THE INPUT

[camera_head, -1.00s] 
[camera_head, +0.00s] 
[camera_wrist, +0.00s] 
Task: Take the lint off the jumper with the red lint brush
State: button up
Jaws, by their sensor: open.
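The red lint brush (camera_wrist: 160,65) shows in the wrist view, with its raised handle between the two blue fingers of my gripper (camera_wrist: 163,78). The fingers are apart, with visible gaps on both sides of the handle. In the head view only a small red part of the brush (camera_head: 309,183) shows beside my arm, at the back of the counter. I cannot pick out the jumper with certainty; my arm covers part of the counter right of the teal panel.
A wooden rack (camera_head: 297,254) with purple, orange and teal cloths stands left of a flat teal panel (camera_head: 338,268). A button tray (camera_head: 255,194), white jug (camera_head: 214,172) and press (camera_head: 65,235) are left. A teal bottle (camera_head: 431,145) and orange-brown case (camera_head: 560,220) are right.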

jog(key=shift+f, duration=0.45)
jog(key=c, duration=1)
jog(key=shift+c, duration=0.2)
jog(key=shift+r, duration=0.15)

--

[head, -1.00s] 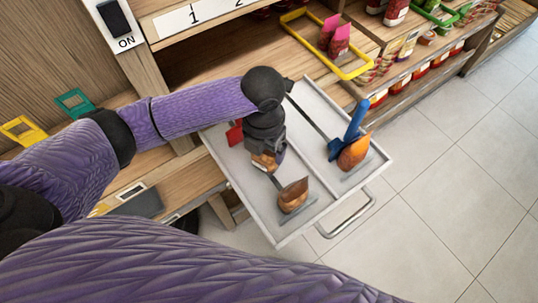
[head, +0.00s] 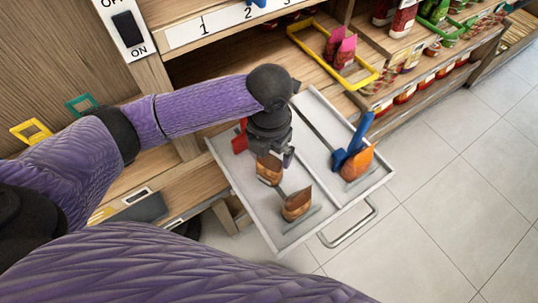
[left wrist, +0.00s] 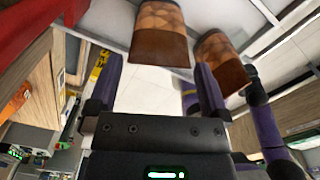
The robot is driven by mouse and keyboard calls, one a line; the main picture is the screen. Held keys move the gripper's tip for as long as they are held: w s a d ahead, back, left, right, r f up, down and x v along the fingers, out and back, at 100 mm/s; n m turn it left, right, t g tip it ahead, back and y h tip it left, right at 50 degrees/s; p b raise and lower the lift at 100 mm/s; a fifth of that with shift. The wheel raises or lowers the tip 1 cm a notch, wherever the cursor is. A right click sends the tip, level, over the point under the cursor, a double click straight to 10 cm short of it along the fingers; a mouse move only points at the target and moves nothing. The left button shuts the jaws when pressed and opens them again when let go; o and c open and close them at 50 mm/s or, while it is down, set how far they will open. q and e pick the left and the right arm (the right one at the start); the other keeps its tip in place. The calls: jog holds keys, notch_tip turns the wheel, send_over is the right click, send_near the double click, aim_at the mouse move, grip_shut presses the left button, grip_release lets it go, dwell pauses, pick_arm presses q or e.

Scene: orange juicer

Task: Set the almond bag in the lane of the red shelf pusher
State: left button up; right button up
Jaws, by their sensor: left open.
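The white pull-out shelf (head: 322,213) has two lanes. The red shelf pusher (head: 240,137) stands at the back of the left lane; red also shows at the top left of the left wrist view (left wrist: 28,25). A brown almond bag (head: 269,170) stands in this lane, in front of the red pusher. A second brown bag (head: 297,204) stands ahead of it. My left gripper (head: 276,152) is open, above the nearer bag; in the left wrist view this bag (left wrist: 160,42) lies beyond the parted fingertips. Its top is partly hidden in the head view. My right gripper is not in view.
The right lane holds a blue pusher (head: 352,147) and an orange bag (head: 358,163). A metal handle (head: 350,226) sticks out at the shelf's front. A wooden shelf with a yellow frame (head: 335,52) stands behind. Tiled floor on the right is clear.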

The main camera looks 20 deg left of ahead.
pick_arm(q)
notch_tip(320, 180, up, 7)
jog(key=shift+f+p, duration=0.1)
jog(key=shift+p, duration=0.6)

WHAT TO PRODUCE
Extract exactly and only the span of lines that begins at the line containing "Task: Set the" and ends at the line containing "State: left button up; right button up".

EXERCISE OUTPUT
Task: Set the almond bag in the lane of the red shelf pusher
State: left button up; right button up

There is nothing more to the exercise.